To be a successful ultra runner you need to put in a lot of vertical, a lot of miles, and a lot of speed work, right? Well, kind of, but the answer is more complicated than a simple yes. Over the past few weeks, we’ve seen a couple articles mentions that ultra runners have three good years before things fall apart and their body has had enough. Honestly, that can be true if someone isn’t training or racing intelligently, but otherwise it’s something that can easily be avoided. There are a lot of runners that have already proved that they can make it at a very high level in ultra running for longer than three years.

 

Sandihill 2

The main reason why we’ve seen some ultra runners speed slip from them is because they tried to get in all the vertical, miles, and speed that they could all at once and may have tried to race too long and too frequently.
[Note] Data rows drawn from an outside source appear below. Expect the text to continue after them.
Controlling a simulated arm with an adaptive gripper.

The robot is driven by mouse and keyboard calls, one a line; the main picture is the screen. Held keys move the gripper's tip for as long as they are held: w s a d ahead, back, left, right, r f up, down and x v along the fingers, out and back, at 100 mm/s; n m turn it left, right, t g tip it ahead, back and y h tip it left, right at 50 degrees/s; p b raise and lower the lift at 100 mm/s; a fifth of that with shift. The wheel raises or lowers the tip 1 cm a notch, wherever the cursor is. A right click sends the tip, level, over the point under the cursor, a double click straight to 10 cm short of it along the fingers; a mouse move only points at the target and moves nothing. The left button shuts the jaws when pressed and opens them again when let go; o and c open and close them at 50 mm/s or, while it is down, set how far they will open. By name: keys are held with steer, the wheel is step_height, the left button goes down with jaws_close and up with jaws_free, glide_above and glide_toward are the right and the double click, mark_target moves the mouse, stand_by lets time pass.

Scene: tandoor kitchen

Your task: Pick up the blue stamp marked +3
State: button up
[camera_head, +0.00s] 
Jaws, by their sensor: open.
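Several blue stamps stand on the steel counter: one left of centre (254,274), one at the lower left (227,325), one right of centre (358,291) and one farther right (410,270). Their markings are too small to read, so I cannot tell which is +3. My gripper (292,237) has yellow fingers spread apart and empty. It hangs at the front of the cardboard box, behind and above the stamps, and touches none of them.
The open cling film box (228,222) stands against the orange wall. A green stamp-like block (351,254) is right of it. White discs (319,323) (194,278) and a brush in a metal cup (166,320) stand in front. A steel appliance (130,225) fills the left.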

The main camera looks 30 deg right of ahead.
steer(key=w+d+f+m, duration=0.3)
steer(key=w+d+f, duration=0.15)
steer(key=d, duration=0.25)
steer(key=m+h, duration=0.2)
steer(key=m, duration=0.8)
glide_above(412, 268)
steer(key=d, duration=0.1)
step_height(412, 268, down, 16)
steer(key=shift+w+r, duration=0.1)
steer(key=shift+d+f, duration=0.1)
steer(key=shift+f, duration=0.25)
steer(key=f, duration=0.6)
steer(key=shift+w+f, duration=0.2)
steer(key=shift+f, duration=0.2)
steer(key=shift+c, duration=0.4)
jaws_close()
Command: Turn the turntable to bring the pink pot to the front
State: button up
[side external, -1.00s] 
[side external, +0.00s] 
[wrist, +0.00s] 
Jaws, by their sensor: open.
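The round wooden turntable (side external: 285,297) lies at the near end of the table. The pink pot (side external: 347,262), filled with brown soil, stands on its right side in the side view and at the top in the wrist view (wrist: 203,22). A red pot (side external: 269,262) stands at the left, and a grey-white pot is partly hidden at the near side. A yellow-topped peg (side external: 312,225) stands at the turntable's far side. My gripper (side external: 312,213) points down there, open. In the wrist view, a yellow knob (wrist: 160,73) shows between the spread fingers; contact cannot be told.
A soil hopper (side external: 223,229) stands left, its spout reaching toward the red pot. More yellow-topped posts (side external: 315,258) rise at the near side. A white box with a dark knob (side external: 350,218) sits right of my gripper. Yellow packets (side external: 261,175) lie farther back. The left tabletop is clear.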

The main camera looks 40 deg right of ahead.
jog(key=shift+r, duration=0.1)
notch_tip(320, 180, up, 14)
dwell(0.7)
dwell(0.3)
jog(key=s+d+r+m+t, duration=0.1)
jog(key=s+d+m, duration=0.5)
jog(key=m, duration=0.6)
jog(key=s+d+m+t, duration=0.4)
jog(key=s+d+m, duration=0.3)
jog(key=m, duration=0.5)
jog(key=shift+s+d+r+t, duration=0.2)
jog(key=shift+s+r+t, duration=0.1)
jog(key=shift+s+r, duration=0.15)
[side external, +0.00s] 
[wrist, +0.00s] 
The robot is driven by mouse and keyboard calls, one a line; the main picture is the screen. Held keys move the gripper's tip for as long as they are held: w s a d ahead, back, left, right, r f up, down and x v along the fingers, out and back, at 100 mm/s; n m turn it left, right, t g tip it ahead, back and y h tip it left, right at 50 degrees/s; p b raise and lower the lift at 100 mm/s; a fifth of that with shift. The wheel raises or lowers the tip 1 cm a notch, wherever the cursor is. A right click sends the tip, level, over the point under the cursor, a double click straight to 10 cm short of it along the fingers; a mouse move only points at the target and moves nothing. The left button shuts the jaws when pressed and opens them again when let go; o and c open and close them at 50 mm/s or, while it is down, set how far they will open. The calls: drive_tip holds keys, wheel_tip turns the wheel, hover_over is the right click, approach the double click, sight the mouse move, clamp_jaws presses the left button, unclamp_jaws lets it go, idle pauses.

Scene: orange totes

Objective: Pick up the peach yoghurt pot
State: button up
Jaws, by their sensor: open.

Yes, there are a handful of superhuman runners that seem to get away with this, but most of us can’t and that’s okay. By understanding our limits in training, we can reach or even go past our perceived limits in racing.

 

So what’s the key to training for a successful ultra (especially one with a lot of vertical) and staying healthy in the long term?

 

Don’t do too much of everything all at once!

 

Maybe you’re training for the Speedgoat 50k or Grindstone 100, both races with a lot of vertical. To get ready, you’re trying to do some weeks with a lot of vertical. Well, maybe for those weeks you put in one key speed workout since your body will already be working hard from all the climbing. (Also, let’s face it, you can’t count running up a mountain as a recovery run.)  Still, maybe you do really want to get in some quality hill repeats and other speedwork as well. Then you could have weeks where you focus a little bit more on quality and put in less vertical and/or total miles. To sum it up, it can be beneficial to have weeks where your focus is changed so you don’t become exhausted and overtrained from trying to do everything at once. Don’t forget to take proper time off after racing (i.e. several weeks or even a month!) and to have time in the year where you cut back your training and mainly run easy miles. Most importantly, listen to your body. Your body will always let you know if you’re doing too much, but you have to be willing to listen.

 

We hope to see you racing strong for years to come!